The problems of the Canadian Association of Journalists have landed
on J-Source. Given my role as editor of the Townhall blog and comments discussions, a
disclosure: I am one of the many who left the CAJ in 2005 following the
Stevie Cameron affair. I left for two reasons: the censure of Cameron and the
response of the CAJ board to those members who criticized their censure
of Cameron.

It’s a weary stupid saga and it will not be retold
here; anyone with the heart to look it up could follow the breadcrumbs
via Bill Doskoch’s blog, starting with his fine summary.

In
2004/2005 I was the volunteer moderator of the CAJ’s online discussion
forum. I had been associated with the CAJ or its precursor since 1979,
including as a national board vice president, and Halifax chapter
president.

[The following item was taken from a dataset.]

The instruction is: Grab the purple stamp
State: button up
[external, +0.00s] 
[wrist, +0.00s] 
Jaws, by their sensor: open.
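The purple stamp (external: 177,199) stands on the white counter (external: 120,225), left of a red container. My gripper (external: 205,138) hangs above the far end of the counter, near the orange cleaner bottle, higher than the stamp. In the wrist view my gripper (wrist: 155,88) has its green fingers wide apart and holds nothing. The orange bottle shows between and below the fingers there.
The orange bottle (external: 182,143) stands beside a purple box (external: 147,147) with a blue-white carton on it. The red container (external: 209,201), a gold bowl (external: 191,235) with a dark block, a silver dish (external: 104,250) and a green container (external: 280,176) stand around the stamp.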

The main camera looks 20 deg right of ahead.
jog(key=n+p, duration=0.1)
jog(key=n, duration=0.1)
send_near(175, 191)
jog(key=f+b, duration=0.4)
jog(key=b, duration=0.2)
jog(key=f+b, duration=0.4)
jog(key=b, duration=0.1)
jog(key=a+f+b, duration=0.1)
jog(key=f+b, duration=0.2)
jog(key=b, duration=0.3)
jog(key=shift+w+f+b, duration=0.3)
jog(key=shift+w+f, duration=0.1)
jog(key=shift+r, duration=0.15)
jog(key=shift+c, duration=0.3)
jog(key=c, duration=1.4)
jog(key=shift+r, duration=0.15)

Because I remained keen on advocating for, and fostering
discussion about, journalism, I joined with several other ex-CAJ people
to found the Canadian Journalist blog  — which gained tens of
thousands of readers, later agreed to join the web site of the Canadian Journalism Project, and which  evolved into this Townhall blog of  J-Source.

My
policy, and the blog’s policy, has been largely to avoid the CAJ and
its issues, not least because those who left wished to move on from
what had become an unpleasant dispute unworthy of journalism
professionals. That’s mainly why I regret that the fevered discussion
about the CAJ’s crisis has now somehow ended up here — I would have
much preferred that it take place elsewhere, such as on the CAJ’s own
forum, CAJ-list — or better yet on a CAJ web site that could be less of an embarrassment and which the CAJ could have and should have built for itself long ago.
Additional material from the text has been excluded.